Incluso cuando se dan diferencias y conflictos, se suele contar con el respeto de todas las partes hacia un manojo de formas básicas compartidas (esencialmente reguladas por la cultura), y que son las que marcarán el desarrollo del litigio conduciéndolo hasta una conclusión (sea la de ganador-perdedor o la de un compromiso de mutuo acuerdo). De hecho, un conflicto resuelto a satisfacción de ambas partes eleva la cooperación entre estas a un nivel superior. El edificio social se consolida y se renueva, justamente, cuando es sometido a tensiones.
Pero quizá las presiones más dramáticas se planteen en los casos en que se traiciona el nivel más elemental de confianza, cuando esta se ve defraudada hasta un punto intolerable. El organismo social cuenta ya con artefactos institucionalizados —más o menos eficaces— para corregir las infracciones e imponer la vigencia de la norma. Dicho en plata: el que la hace la paga. Y precisamente en esa garantía de sanción (aunque luego se aplique con más o menos rigor) reside la credibilidad del sistema, la confianza que sus integrantes ponen en él.
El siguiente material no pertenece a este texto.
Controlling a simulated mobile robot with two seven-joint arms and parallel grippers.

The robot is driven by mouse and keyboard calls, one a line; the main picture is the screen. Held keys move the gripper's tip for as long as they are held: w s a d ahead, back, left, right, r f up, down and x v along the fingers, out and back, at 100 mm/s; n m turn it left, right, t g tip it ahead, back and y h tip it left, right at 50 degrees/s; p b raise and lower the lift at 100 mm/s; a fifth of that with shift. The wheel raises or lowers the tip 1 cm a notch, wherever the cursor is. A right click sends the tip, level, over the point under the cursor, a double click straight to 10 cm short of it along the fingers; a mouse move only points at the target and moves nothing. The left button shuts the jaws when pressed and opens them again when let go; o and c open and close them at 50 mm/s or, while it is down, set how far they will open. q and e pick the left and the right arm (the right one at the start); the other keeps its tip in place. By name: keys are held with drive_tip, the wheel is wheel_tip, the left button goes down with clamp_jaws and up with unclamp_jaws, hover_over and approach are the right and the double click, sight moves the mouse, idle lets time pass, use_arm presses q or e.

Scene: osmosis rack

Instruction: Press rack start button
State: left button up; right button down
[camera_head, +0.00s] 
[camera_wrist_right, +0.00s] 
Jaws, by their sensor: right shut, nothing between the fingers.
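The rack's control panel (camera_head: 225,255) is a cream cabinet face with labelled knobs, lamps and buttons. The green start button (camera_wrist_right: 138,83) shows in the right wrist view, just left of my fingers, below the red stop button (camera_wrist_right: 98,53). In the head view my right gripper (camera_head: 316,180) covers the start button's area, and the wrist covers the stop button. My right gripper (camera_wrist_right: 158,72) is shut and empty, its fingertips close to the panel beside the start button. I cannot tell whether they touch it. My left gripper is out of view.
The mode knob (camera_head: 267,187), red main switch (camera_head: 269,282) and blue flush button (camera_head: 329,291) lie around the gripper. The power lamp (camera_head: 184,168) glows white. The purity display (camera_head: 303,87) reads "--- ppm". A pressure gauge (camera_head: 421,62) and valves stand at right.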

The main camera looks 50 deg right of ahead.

Más delicada para el individuo resulta la situación en la que debe hacer frente, con sus recursos personales, a una vulneración de confianza íntima. La traición de un amigo, la infidelidad de la pareja, el rechazo de un grupo. No es exagerado prever que un caso así planteará al sujeto un verdadero desafío, para el cual no le servirán únicamente las fórmulas transmitidas por la cultura. Probablemente, tendrá que explorar perspectivas inéditas e inventar nuevas respuestas. Esa tarea, a veces realmente onerosa, suele marcar un antes y un después en la trayectoria vital de las personas, ya que a menudo implica una verdadera reformulación de su identidad y una recomposición de su lugar (y el de los demás) en el mundo.
Así es como la vida nos pone a prueba y nos desgasta, pero también nos curte: como decía Nietzsche, lo que no nos mata nos hace más fuertes. ¿Y qué pasa entonces con la confianza? Cabe esperar que acabe herida de algún modo, pero todas las heridas cicatrizan. Hay confianzas que se retiran para siempre, y seguramente así debe ser: algunas inocencias conviene que se pierdan. Pero otras confianzas se restauran bajo un nuevo prisma, cabe esperar que más realista y más sabio, sensible a un espectro más amplio de matices. Más escéptico tal vez, pero seguramente también más compasivo. Por aquello que escribió Romain Rolland: que el hombre es un buen animal, pero es mejor no pedirle demasiado.